Moreover, I wonder what the figures since April 2015 have been. Does anybody know? My guess is that that will typically have ranged from the low twenties to the high thirties, occasionally straying into the low forties — in other words, just as they were from October 2005 through October 2014. In other words, April 2015 was very likely an outlier.
I’m unaware of even the slightest disposition among believing Latter-day Saints and their leaders to back away from the Prophet. I’ve detected not a trace of such a retreat.

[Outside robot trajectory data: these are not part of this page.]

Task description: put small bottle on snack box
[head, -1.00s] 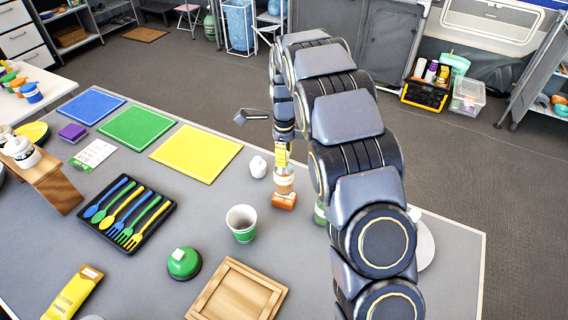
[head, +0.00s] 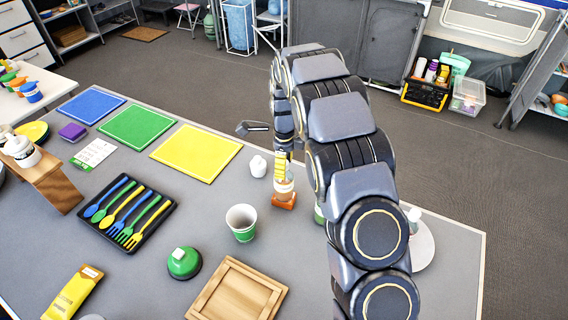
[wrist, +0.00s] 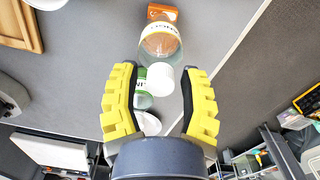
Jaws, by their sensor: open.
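The small bottle (wrist: 161,43) is clear with amber contents, a pale label and a white cap. In the head view the bottle (head: 284,185) shows directly above the orange snack box (head: 284,201), partly covered by my gripper. The snack box also shows past the bottle's base in the wrist view (wrist: 163,13). I cannot tell whether the bottle stands on the box or just behind it. My gripper (wrist: 160,72) is open, with its yellow fingers either side of the white cap and gaps on both sides.
A green-labelled bottle (wrist: 143,97) stands close behind, largely hidden by my arm in the head view. A white bottle (head: 257,166) and a paper cup (head: 242,222) stand to the left. A wooden tray (head: 237,292) lies nearer. The yellow mat (head: 196,153) is clear.

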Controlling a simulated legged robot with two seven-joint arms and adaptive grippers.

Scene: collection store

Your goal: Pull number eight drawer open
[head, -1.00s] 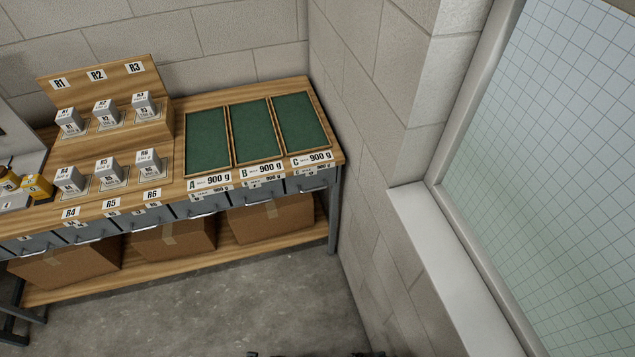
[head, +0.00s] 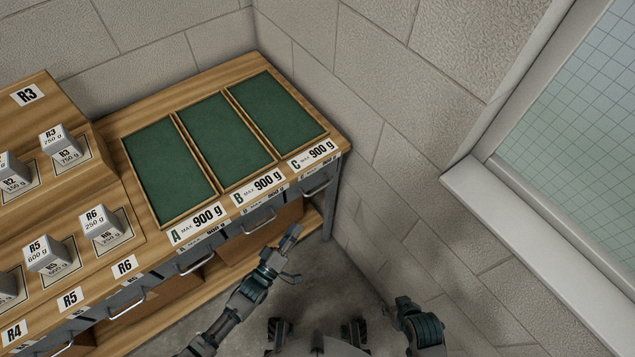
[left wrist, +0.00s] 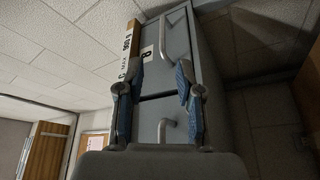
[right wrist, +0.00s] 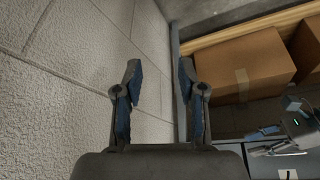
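The number eight drawer (left wrist: 152,88) has a grey front with an "8" label and a pale bar handle (left wrist: 174,34) in the left wrist view. It looks shut. In the head view it appears to be the rightmost drawer (head: 322,182), below plate C. My left gripper (head: 291,254) is open and empty in front of the drawers, with its fingertips (left wrist: 160,64) on either side of the label in the left wrist view. The handle shows beyond them, apparently untouched.
The wooden bench (head: 108,141) carries green trays and labelled weight blocks. Another drawer handle (left wrist: 165,128) is close to my left fingers. A block wall (head: 385,215) stands to the right of the bench. A cardboard box (right wrist: 240,65) sits on the lower shelf.

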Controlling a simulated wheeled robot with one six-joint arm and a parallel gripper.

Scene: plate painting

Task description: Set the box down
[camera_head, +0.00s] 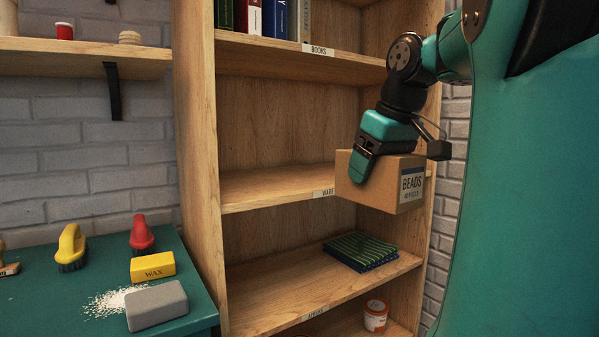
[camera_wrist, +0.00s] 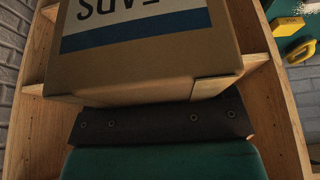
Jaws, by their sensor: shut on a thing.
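A brown cardboard box (camera_head: 385,190) has a white and blue label reading BEADS. My gripper (camera_head: 372,160) is shut on the box and holds it in front of the wooden shelf unit, at about the height of the shelf labelled WARE (camera_head: 270,188). Whether the box touches that shelf cannot be told; its front part stands out in front of the shelf edge. In the wrist view the box (camera_wrist: 150,65) fills the upper middle, with its label upside down. The far fingertip is hidden by the box.
The BOOKS shelf (camera_head: 290,54) above holds several books. A lower shelf (camera_head: 290,290) bears a dark green striped stack (camera_head: 361,251); a white and orange jar (camera_head: 375,315) stands beneath. A teal table (camera_head: 60,310) at left holds brushes, a yellow WAX block (camera_head: 153,267) and a grey block (camera_head: 157,305).

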In any event, so as to remove any possible doubt about my own position, I quote the words of John Taylor, who nearly died with Joseph and Hyrum at the hands of that anti-Mormon mob in Carthage, Illinois, and who eventually succeeded Joseph Smith and Brigham Young as the third president of the Church of Jesus Christ in this dispensation:
Joseph Smith, the Prophet and Seer of the Lord, has done more, save Jesus only, for the salvation of men in this world, than any other man that ever lived in it. . . . He lived great, and he died great in the eyes of God and his people; and like most of the Lord’s anointed in ancient times, has sealed his mission and his works with his own blood; and so has his brother Hyrum. . . .

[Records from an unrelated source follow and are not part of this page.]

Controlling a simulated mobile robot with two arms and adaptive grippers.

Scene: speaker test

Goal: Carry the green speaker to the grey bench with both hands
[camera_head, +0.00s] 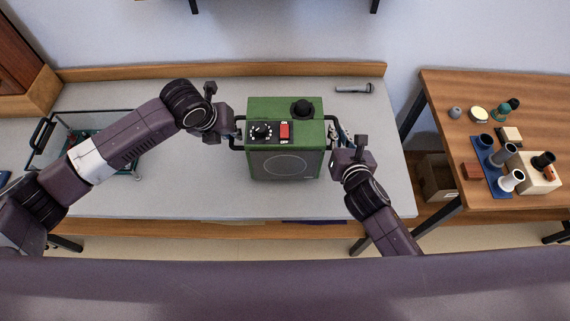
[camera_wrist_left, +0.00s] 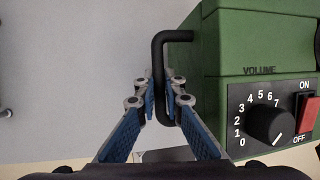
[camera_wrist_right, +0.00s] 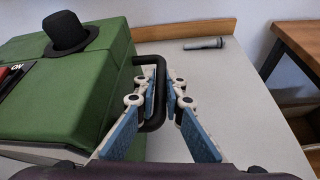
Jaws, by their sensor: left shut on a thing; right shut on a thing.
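The green speaker (camera_head: 262,107) stands upright near the middle of the grey bench (camera_head: 200,190), its round grille, volume knob and red switch facing me. A small black hat (camera_head: 302,107) sits on its top. My left gripper (camera_head: 234,131) is shut on the black handle at the speaker's left side; the left wrist view shows the fingers (camera_wrist_left: 161,95) around that handle (camera_wrist_left: 158,70). My right gripper (camera_head: 334,134) is shut on the right handle; the right wrist view shows this handle (camera_wrist_right: 160,75) between the fingers (camera_wrist_right: 163,95). I cannot tell whether the speaker's bottom touches the bench.
A grey torch-like object (camera_head: 354,88) lies at the bench's back right. A wire basket (camera_head: 122,115) stands at the left, partly behind my left arm. A wooden table (camera_head: 450,95) with a blue tray and several small items stands at the right, beyond a gap.

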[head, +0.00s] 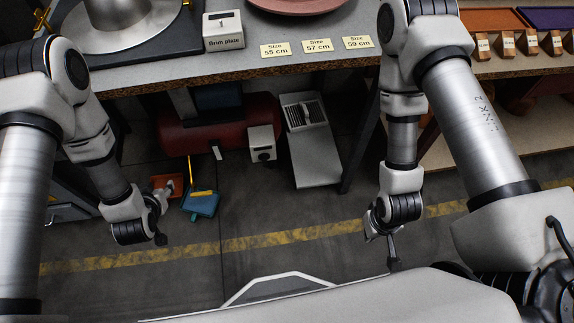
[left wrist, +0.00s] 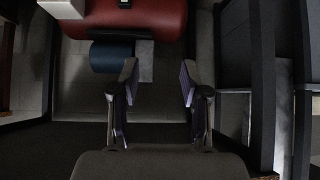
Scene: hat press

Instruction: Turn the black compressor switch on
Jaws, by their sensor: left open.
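The red compressor tank (head: 188,137) lies on the floor under the workbench. A white box (head: 261,142) stands at its right end, with a small dark part on its front; I cannot tell whether this is the black switch. In the left wrist view the red tank (left wrist: 165,18) is at the top, with a dark blue cylinder (left wrist: 112,56) below it and part of a white box at the upper left. My left gripper (left wrist: 158,78) is open and empty, apart from the tank. My right gripper (head: 382,225) hangs over the floor at the right; its fingers are unclear.
The workbench edge (head: 250,75) overhangs the tank. A dark table leg (head: 358,147) and a grey slanted panel (head: 317,160) stand to the right of the white box. A teal dustpan (head: 202,205) lies near my left gripper.

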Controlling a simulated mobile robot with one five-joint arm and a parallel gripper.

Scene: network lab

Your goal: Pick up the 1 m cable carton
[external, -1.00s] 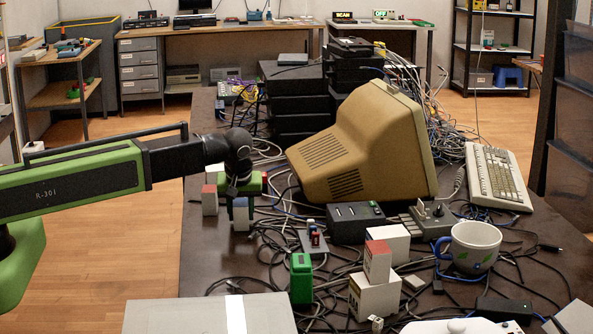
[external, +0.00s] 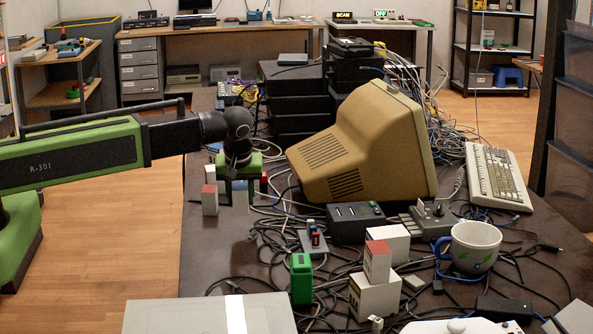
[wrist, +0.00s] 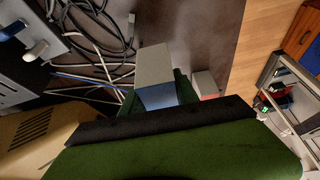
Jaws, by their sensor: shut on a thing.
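My gripper (external: 239,188) is shut on a small white carton with a blue end. The blue-ended carton (external: 240,196) sits between the green fingers in the external view, left of the beige monitor. In the wrist view the same carton (wrist: 154,66) sticks out beyond the green fingers, its pale side and blue end showing. It appears to be held above the table. No length label on it is readable, so I cannot tell if it is the 1 m one.
A white carton with a red top (external: 209,203) stands close left of my gripper. Loose cables cover the table (external: 205,255). The beige monitor (external: 365,145) is close on the right. More cartons (external: 375,292), a green box (external: 301,279) and a mug (external: 471,248) stand nearer the camera.

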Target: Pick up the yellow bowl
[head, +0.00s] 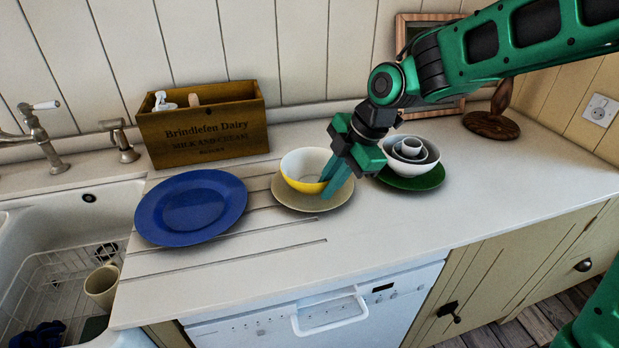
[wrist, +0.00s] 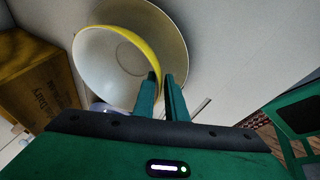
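The yellow bowl (head: 300,170), white inside and yellow outside, sits upright on a beige plate (head: 285,200) on the counter. In the wrist view the bowl (wrist: 112,55) is at upper left, with the plate (wrist: 172,40) behind it. My gripper (head: 331,186) reaches down at the bowl's right front rim. In the wrist view my gripper's fingers (wrist: 161,76) are close together with a narrow gap at the rim. One finger overlaps the bowl and the other is just outside it. Whether they press on the rim cannot be told.
A blue plate (head: 192,205) lies to the left, in front of a wooden crate (head: 205,135). Nested white and grey bowls (head: 425,166) stand on a green plate (head: 412,184) close to the right. The sink (head: 25,240) is far left. The counter's right front (head: 480,205) is clear.

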Hyrum Smith was forty-four years old in February, 1844, and Joseph Smith was thirty-eight in December, 1843; and henceforward their names will be classed among the martyrs of religion; and the reader in every nation will be reminded that the Book of Mormon, and this book of Doctrine and Covenants of the church, cost the best blood of the nineteenth century to bring them forth for the salvation of a ruined world; and that if the fire can scathe a green tree for the glory of God, how easy it will burn up the dry trees to purify the vineyard of corruption. They lived for glory; they died for glory; and glory is their eternal reward. From age to age shall their names go down to posterity as gems for the sanctified.
They were innocent of any crime, as they had often been proved before, and were only confined in jail by the conspiracy of traitors and wicked men; and their innocent blood on the floor of Carthage jail is a broad seal affixed to “Mormonism” that cannot be rejected by any court on earth, and their innocent blood on the escutcheon of the State of Illinois, with the broken faith of the State as pledged by the governor, is a witness to the truth of the everlasting gospel that all the world cannot impeach; and their innocent blood on the banner of liberty, and on the magna charta of the United States, is an ambassador for the religion of Jesus Christ, that will touch the hearts of honest men among all nations; and their innocent blood, with the innocent blood of all the martyrs under the altar that John saw, will cry unto the Lord of Hosts till he avenges that blood on the earth. Amen.
And here are more words from Elder Taylor, some of which, sung by Casey Elliott, of Gentri, to an arrangement by Rob Gardner, will close Six Days in August as the credits roll:
O give me back my Prophet dear,
And Patriarch, O give them back;
The Saints of latter days to cheer,
And lead them in the gospel track.
But ah! they’re gone from my embrace,
From earthly scenes their spirits fled;
Those two, the best of Adam’s race,
Now lie entombed among the dead.Ye men of wisdom tell me why,
When guilt nor crime in them were found,
Why now their blood doth loudly cry,
From prison walls, and Carthage ground
Your tongues are mute, but pray attend,
The secret I will now relate,
Why those whom God to earth did lend,
Have met the suffering martyr’s fate.It is because they strove to gain,
Beyond the grave a heaven of bliss;
Because they made the gospel plain,
And led the Saints in righteousness.
It is because God called them forth,
And led them by his own right hand
Christ’s coming to proclaim on earth,
And gather Israel to their land.It is because the priests of Baal
Were desperate their craft to save;
And when they saw it doomed to fail,
They sent the Prophets to the grave.
Like scenes the ancient Prophets saw,
Like these, the ancient Prophets fell;
And till the resurrection dawn,
Prophet and Patriarch-Fare thee well.
I join my voice with that of John Taylor and millions of others; I’m not backing away from Joseph Smith, the Prophet who opened this last dispensation. Not even close.